Whether we will ever agree that this empirical, material world is the real world, or the best world, we seem to have tacitly consented that most things in this world affect us as perceivers in a very similar way. Perhaps the road to greater perception is paved with the efforts of mastering this one. Perhaps there is a reason behind this fascination with gaming; what some might call a waste of money, energy and education. Perhaps our current mode of recreation is exactly as meaningful as the etymology suggests - a re-creation. Or, perhaps it is all for naught. Therein lies the mystery, the indulgence, and the magic of programming.
As programmers of sights and sounds we re-create perception to replicate sensation. In the realm of the second of our five senses - hearing, the only way we can hope to replicate the complex process of auditory comprehension is by understanding both the sensation as we perceive it, and the laws of physics which it is compelled to obey. This understanding leads to the capability to technically reproduce a sensation that is as close as we have come to replicating any portion of the senses - 3D Sound.
Science and technology multiply around us. To an increasing extent they dictate the languages in which we speak and think. Either we use those languages, or we remain mute.
~ J.G. Ballard ~
In the course of my career, I have been asked to lecture on the subject of audio in many different settings. I have watched as the imaginative ideas of my colleagues have manifested into new technologies, contributing crucial building blocks to the sturdy path of progress. I have as well seen a great deal of insight, creativity and midnight oil poured into creations that were washed aside the path with the first rain of scrutiny.
What follows is an overview of each of the chapters within this book and an explanation of how this material is intended to be used. The book is organized into three sections with each providing a greater depth of discussion on 3D audio. Section 1 may proved to be a review for you or perhaps it will introduce new terms and concepts on the perception of sound. Section 2 focuses on the programming model for 3D audio including some practical trade-offs. And finally Section 3 moves into much of the theory of 3D audio, but also provides some experience resulting from the application of these techniques.
Chapter 1 addresses the types of sound systems that exist today and how these relate to each other. This explanation then ties into 3D audio systems.
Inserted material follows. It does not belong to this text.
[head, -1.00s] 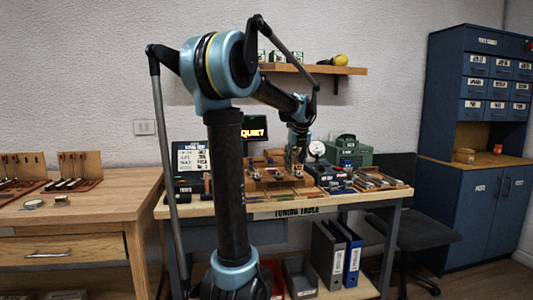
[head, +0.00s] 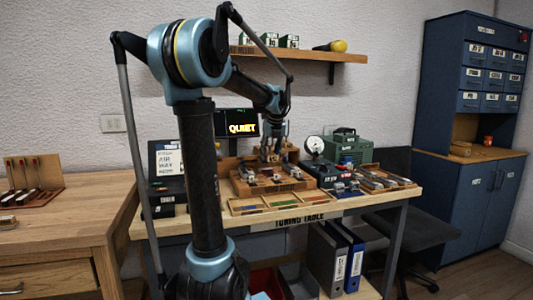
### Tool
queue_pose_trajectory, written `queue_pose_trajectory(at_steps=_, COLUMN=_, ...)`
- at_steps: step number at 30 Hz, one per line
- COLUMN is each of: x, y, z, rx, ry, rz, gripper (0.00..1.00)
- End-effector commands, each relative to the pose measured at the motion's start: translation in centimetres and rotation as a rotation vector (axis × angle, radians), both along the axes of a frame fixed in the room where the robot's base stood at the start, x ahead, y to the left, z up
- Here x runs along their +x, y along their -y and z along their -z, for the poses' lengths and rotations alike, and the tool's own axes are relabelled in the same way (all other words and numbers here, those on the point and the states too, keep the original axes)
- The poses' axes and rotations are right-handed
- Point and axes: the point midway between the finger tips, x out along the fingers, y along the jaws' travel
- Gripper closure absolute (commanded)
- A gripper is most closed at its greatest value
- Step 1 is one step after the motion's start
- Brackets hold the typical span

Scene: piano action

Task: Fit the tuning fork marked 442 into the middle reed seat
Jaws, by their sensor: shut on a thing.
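My gripper (head: 271,156) is over the back of a wooden block (head: 272,186) on the tuning table. It is shut on a slim thing that looks like a tuning fork. The fork is too small to make out clearly, and its mark cannot be read. Several small metal pieces (head: 276,175) stand in a row along the block's top, below and in front of the gripper. I cannot tell which seat the gripper is over, or whether the fork touches the block.
A tray of metal parts (head: 384,178) lies at the table's right. A dial gauge (head: 315,145) and a green case (head: 346,148) stand right of the gripper. A tray with coloured strips (head: 275,201) lies in front of the block. A display (head: 242,128) reading QUIET is behind.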

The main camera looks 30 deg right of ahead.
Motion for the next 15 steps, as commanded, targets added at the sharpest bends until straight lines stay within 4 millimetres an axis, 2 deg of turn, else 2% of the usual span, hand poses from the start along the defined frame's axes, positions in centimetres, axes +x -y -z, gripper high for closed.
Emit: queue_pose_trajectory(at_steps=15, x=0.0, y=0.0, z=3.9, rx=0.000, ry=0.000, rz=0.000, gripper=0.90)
Chapter 2 deals with the physics of sound. This is fundamental to the understanding of how sounds moves through an environment over time and is an introduction to many of the terms used throughout this book.
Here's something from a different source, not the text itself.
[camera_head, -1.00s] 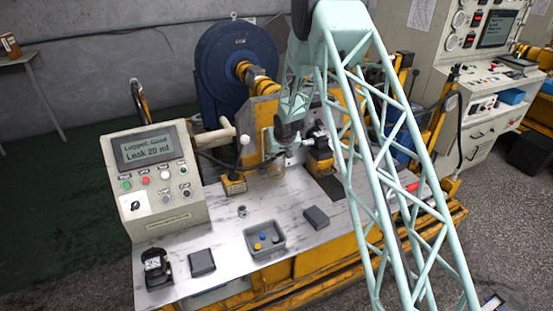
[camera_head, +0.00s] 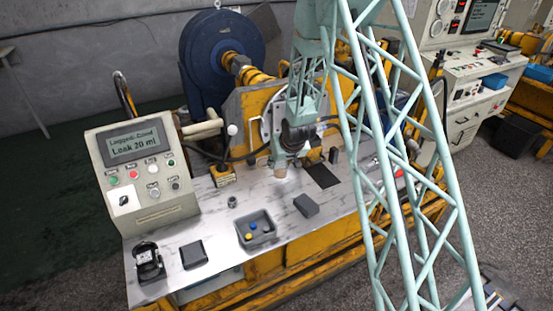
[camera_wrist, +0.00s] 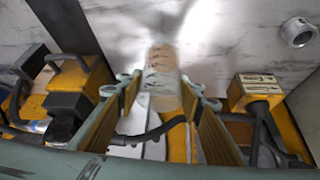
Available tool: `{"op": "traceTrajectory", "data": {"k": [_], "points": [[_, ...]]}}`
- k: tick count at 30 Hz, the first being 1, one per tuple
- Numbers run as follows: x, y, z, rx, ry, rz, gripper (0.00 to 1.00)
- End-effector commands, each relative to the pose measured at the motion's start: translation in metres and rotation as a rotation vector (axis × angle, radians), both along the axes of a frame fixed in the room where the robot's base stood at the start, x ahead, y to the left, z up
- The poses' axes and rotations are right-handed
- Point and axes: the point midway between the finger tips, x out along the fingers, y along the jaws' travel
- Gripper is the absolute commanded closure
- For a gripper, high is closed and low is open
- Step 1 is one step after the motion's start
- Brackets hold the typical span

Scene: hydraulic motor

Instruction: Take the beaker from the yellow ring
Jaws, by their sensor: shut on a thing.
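The beaker (camera_wrist: 160,78) is a clear, slightly brownish cup with dark graduation marks, seen between the two fingers in the wrist view. In the head view only its lower part (camera_head: 281,169) shows, below my gripper (camera_head: 283,152). My gripper (camera_wrist: 160,96) is shut on the beaker, one finger on each side. The beaker is in front of the machine's upright plate, over the bench top. I cannot make out the yellow ring clearly in either view.
A control box (camera_head: 147,170) reading "Leak 20 ml" stands at left. A yellow block with a lever (camera_head: 222,176) is left of the beaker. A grey tray (camera_head: 256,230), a dark block (camera_head: 306,205) and a small metal nut (camera_head: 232,202) lie in front, with bare bench between.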

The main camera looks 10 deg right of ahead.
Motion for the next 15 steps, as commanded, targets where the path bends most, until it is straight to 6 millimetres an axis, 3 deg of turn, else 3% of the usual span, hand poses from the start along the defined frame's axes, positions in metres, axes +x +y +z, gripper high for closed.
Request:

Chapter 3 introduces the human auditory system and it's characteristics. With this information, we begin to understand how the hearing system detects location and what sounds are perceived. When building a system whose purpose is to emulate the human auditory system, it is important to understand the mechanisms of this system.
Chapter 4 details the method by which information is interpreted and various relationships that exist in sound. These relationships may be exploited when creating a 3D sound synthesis solution in order to improve the perceived quality of the system.
Chapter 5 leads the next section of this book with an overview of psychoacoustics. Psychoacoustics is the way in which you interpret (psycho) the sounds (acoustic) that you hear. Many sounds are not perceived, while others are only marginally perceived or are strongly perceived. This information helps determine how to build and optimize a 3D sound system.
Chapter 6 is a summary of Microsoft's open standard API (application programming interface) used for standard audio streams and 3D audio streams. This chapter describes the assumptions that a programmer will need to understand for the Windows(tm) operating system.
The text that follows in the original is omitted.